Aware of the symbolic importance of lines and circles, discussed in the previous portion, we immediately notice that the Hebrew word for tribes is “mattot,” which also means staffs or rods. Another Hebrew word for tribe, “shevet,” also denotes a staff or a rod. We discussed above the significance of Pinchas’ spear, and how his act created a total paradigm shift in Israel (“A Covenant of Peace”). This spear, shaped like a staff, a symbolic line, has now been spiritually and symbolically transmuted into the readiness of the heads of the tribes and Joshua to “stand tall” and lead the people into the Land of Israel.

That Moses was ready and willing to hand over the reigns of leadership is no surprise. He had been reluctant to accept the leadership role at the burning bush in the first place and at several points in his career explicitly expressed his desire to share the power and burdens of leadership. Before the Giving of the Torah, he was happy to take Jethro’s advice and appoint leaders of thousands, hundreds, fifties, and tens to help him judge the people. He explicitly asked God for assistance in shouldering the burden of the people in Beha’alotcha (Numbers 11:14-15) and even expressed his desire that all the people be prophets (Numbers 11:29). As Moses prepares the people to enter the Land without him, this process of his sharing and divesting himself of power and authority is merely accelerated.
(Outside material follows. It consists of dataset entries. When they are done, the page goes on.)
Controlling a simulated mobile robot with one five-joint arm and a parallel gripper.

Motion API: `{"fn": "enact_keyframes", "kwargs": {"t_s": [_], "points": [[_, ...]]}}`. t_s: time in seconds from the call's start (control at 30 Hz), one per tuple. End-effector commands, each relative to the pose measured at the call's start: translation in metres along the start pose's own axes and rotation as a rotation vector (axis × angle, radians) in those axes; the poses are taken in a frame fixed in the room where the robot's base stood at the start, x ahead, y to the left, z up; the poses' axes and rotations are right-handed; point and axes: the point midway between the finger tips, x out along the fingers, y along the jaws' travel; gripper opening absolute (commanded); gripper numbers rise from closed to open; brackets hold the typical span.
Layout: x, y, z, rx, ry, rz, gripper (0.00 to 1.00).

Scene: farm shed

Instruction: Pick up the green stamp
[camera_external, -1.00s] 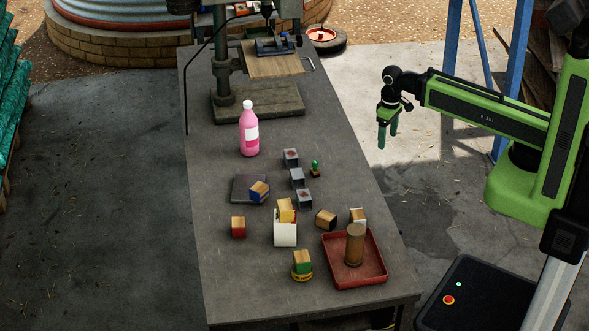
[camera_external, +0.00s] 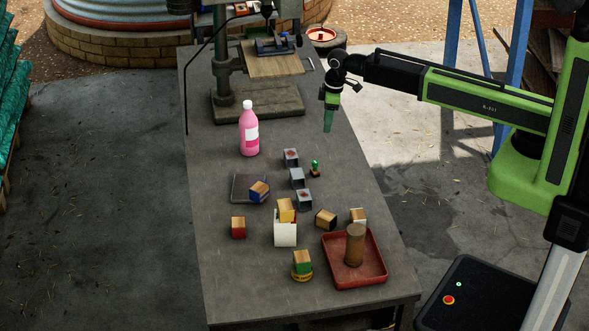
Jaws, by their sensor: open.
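The green stamp (camera_external: 315,168) is a small piece with a green knob and a dark base. It stands upright on the grey table (camera_external: 230,290), just right of a row of grey blocks. My gripper (camera_external: 328,128) has green fingers that point down. It hangs above the table's right side, farther back than the stamp and apart from it. It is open and holds nothing; from this side its fingers overlap in the picture.
Grey blocks (camera_external: 297,177) stand close left of the stamp. A pink bottle (camera_external: 249,132) stands farther left, and a drill press (camera_external: 257,104) is at the back.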

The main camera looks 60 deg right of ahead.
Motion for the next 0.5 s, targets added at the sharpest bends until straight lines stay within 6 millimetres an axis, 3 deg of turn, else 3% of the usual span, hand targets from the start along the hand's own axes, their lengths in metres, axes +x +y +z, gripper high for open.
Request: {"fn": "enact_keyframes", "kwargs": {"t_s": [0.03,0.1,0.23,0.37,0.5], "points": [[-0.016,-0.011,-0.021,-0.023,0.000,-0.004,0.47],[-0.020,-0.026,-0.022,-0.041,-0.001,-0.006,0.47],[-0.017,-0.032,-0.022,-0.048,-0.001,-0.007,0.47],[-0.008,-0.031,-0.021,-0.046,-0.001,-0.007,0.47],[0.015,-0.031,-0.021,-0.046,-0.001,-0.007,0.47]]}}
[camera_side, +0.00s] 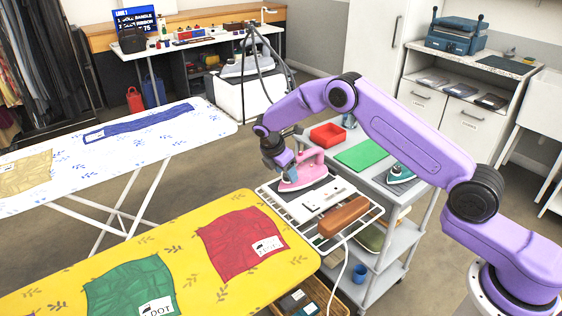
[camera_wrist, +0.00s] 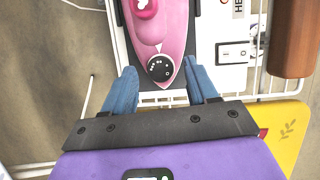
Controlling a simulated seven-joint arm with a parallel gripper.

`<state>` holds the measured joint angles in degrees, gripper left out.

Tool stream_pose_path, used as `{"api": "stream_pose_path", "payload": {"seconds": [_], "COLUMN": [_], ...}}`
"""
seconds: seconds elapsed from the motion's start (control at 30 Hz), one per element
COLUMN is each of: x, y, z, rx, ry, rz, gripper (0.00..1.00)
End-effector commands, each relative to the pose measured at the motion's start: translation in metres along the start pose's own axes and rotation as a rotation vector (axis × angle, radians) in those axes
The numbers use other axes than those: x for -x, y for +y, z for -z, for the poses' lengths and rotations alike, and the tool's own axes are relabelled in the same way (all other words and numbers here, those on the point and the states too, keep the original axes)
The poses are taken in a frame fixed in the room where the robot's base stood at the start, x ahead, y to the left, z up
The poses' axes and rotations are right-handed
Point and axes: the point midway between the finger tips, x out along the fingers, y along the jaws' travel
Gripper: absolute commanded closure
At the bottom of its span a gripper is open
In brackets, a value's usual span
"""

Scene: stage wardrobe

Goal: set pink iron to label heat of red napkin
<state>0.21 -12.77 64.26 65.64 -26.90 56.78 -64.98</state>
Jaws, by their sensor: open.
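The pink iron (camera_side: 303,172) lies on a white wire rack at the end of the yellow ironing board. In the wrist view the pink iron (camera_wrist: 172,32) shows its tip and a black round dial (camera_wrist: 160,69) with white dots and marks; the exact setting is too small to tell. My gripper (camera_wrist: 160,72) is open, its blue fingers on either side of the dial end, holding nothing. In the side view my gripper (camera_side: 281,165) is at the iron's left. The red napkin (camera_side: 225,240) lies on the yellow board; its white label (camera_side: 268,245) bears a dark iron symbol and small unclear text.
A brown wooden block (camera_side: 343,216) and a white switch panel (camera_wrist: 235,52) are beside the iron. A green napkin (camera_side: 120,291) lies on the yellow board (camera_side: 195,285).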

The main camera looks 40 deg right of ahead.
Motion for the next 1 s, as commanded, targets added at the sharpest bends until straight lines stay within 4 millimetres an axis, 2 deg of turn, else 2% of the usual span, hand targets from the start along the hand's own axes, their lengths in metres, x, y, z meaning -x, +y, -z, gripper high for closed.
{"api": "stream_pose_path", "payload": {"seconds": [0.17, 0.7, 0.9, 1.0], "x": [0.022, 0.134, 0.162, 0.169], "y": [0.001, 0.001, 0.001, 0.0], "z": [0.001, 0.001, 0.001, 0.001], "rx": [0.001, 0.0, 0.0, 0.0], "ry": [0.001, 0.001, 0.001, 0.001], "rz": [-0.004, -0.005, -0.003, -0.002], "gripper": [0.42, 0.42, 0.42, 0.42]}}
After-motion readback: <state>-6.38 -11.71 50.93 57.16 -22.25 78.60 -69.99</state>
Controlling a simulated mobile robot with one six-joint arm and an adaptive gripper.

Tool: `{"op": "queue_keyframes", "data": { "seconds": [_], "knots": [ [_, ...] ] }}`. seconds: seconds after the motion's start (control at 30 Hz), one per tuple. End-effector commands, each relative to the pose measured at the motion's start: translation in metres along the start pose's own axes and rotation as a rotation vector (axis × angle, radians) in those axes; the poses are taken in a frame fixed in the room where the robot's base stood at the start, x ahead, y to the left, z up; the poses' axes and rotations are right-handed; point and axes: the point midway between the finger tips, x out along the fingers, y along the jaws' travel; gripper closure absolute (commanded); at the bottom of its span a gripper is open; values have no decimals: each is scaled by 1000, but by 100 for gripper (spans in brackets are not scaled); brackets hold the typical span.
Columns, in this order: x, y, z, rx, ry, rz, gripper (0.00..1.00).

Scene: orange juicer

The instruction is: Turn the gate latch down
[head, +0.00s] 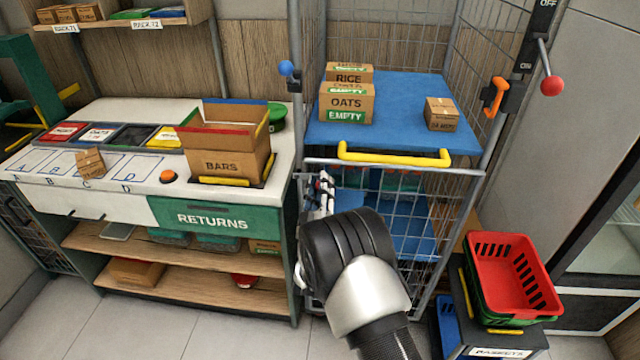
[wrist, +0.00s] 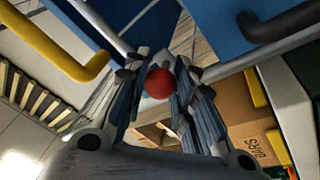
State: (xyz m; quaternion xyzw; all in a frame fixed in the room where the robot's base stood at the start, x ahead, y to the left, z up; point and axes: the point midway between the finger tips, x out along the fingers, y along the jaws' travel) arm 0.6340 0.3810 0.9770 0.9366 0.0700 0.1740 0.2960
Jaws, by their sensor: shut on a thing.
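In the wrist view, a round red knob (wrist: 159,83) sits between the two finger pads of my gripper (wrist: 158,95), which is shut on it. I take this knob to be the end of the gate latch; its lever is hidden and its angle cannot be told. In the head view my gripper (head: 322,192) is at the left front post of the wire cage cart (head: 297,130), below the blue shelf. My arm's wrist hides much of the lower gate there.
A yellow bar handle (head: 395,156) runs along the front of the blue shelf (head: 400,95), which bears cartons. The returns counter (head: 225,218) stands close on the left. Stacked baskets (head: 512,275) stand right. An orange handle (head: 496,95) and red-knobbed lever (head: 551,85) are upper right.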

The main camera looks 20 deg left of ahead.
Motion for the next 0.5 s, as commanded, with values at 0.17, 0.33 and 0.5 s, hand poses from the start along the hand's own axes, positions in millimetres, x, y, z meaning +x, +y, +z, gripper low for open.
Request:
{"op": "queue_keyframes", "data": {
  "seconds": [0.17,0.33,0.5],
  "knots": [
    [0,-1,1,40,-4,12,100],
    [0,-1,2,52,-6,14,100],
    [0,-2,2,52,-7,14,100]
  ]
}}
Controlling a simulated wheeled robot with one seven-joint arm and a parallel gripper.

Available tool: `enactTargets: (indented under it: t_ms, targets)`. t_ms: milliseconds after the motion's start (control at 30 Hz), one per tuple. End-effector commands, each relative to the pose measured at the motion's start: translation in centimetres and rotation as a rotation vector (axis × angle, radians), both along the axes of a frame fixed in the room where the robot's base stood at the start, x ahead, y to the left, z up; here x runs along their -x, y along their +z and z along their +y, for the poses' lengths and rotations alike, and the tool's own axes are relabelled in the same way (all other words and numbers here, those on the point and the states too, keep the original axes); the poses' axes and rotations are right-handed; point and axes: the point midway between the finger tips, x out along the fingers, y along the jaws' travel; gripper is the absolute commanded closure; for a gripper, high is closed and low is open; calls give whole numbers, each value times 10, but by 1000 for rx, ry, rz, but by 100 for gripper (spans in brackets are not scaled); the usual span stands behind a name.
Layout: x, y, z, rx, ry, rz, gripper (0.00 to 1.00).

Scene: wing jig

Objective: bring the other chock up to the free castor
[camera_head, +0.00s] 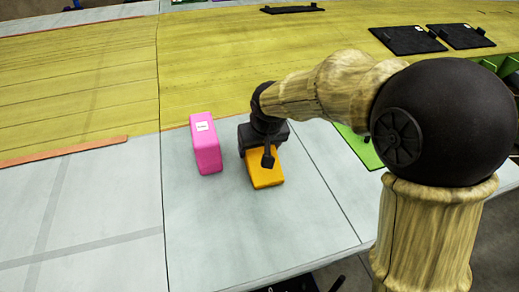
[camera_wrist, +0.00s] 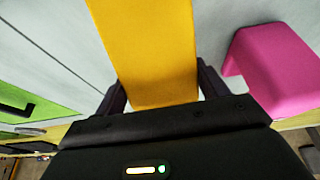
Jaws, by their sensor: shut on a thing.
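A yellow block (camera_head: 266,176) is at the middle of the pale grey surface in the head view. My gripper (camera_head: 264,152) is over its far end, pointing down, with a finger on each side. In the wrist view the yellow block (camera_wrist: 150,45) runs up between the two dark fingers, and the jaws are shut on it. I cannot tell whether it rests on the surface or is slightly raised. I see no shape that I can clearly call a chock or a castor.
A pink block (camera_head: 206,147) with a white label stands just left of the yellow one, apart from it. A green panel (camera_head: 360,146) lies to the right, partly behind my arm. Black mats (camera_head: 408,40) lie at the back right. The pale surface (camera_head: 85,220) is clear at left.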

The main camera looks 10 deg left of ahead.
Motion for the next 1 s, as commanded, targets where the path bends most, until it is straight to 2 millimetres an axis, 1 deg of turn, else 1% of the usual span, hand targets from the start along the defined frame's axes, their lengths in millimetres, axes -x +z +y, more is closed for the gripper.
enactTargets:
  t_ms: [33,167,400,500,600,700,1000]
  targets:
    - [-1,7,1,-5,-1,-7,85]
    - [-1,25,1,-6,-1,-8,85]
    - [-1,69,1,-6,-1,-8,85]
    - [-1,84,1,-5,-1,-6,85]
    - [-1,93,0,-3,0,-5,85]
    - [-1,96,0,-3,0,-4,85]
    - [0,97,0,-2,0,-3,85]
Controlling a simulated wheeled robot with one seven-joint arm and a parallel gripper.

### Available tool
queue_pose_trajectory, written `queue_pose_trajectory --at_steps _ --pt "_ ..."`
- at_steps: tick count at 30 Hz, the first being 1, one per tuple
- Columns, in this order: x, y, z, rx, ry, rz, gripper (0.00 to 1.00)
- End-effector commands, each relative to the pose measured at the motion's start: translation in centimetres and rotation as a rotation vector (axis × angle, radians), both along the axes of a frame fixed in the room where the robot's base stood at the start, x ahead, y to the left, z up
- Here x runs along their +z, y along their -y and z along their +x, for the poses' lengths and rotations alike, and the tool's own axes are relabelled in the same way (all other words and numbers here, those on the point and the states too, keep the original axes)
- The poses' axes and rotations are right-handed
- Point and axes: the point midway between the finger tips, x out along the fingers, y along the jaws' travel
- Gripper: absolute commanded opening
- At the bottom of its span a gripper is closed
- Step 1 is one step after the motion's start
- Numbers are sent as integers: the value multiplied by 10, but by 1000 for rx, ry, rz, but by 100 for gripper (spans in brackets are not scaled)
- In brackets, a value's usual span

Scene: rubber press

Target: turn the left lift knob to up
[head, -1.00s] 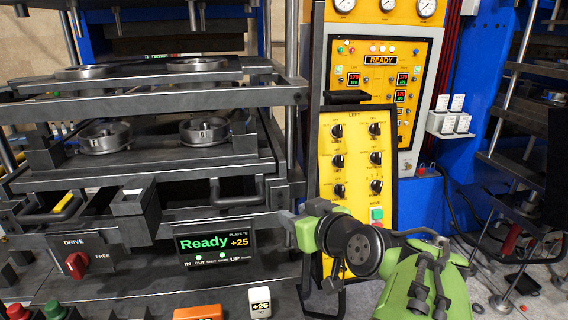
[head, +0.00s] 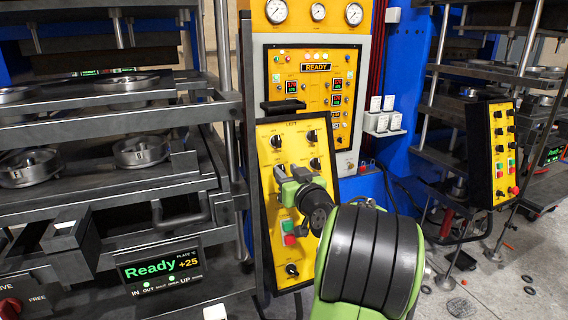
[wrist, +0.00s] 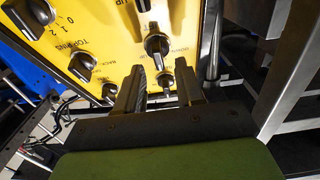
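The yellow LEFT control panel (head: 265,215) stands at the middle in the head view, with two columns of black knobs. My gripper (head: 289,180) is in front of its middle, covering some knobs. The wrist view shows the panel upside down. There my gripper (wrist: 160,86) is open, with a black knob (wrist: 165,80) seen between its fingertips. Another knob (wrist: 157,45) is just beyond the tips, near lettering that includes UP and DOWN. I cannot tell whether the fingers touch a knob.
The press (head: 100,185) with metal shelves stands at left, its display (head: 160,268) reading Ready +25. A READY cabinet (head: 316,90) is behind the panel. A second yellow panel (head: 500,150) stands at right.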

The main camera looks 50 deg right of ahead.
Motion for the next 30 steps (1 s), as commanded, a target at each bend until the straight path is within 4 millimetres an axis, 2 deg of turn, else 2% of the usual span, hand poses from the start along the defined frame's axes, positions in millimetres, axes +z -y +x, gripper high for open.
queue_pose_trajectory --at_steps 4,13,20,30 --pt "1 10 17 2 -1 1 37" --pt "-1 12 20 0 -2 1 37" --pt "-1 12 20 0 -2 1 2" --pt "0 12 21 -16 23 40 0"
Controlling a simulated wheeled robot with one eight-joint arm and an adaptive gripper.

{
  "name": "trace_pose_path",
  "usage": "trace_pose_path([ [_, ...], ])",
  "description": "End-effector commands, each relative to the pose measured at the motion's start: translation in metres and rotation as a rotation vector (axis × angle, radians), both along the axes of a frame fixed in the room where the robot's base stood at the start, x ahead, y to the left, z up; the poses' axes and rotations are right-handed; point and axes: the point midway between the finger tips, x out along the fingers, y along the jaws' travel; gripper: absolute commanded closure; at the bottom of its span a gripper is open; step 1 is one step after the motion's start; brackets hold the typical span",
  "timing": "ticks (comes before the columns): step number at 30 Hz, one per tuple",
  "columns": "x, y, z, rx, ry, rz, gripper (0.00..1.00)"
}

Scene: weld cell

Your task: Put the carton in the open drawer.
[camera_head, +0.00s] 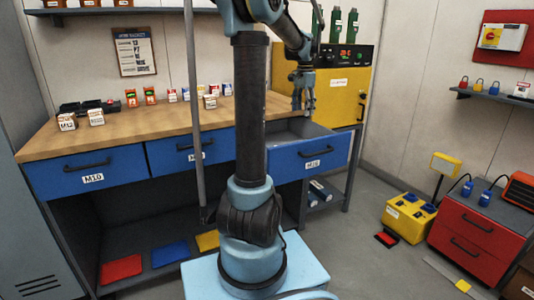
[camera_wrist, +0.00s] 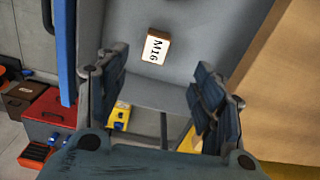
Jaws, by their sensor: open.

Although Moses would have liked to have had his sons succeed him (as Rashi notes in his commentary on Numbers 27:16), he accepted God’s choice of Joshua as the logical one. In fact, Moses’ sons never rose to great prominence. How different this is from so many historical dynasties whose founding kings and dictators have fought tooth and nail to ensure their children’s succession. Even today kings, dictators, and politicians, whose main motivation is the exercise of personal power, glory, and wealth, foist their children on the people oftentimes with negative or even disastrous results for the very people they are supposed to lead and represent.

Although a teacher’s natural tendency may be to always outshine his or her students, a true teacher longs for them to surpass him. This was certainly Moses’ attitude, as it was Elijah’s when his main disciple, Elisha, requested “double his [Elijah’s] spirit” (2 Kings: 2:1- 15). Elijah tells him that this is not such an easy request to fulfill, but Elisha does evidently get his wish; for he performs exactly twice the number of miracles that Elijah did. This is similar to parents’ pride at their children’s accomplishments exceeding their own.

Another connection between the heads of the tribes and the matter of vows may be God’s desire to emphasize how greatly the nature of the leadership had changed from the time of the spies. Just as a vow can strengthen someone to implement life changing decisions, so too these leaders had managed to break out of earlier corrupt leadership paradigms. The natural tendency of power to corrupt has been overcome in the new heads of the tribes; therefore, the Torah honors them by naming the portion after them. The incorruptibility of that entire new generation is expressed at the end of the book of Joshua: “And Israel served God all the days of Joshua and all the days of the elders that outlived Joshua” (24:31).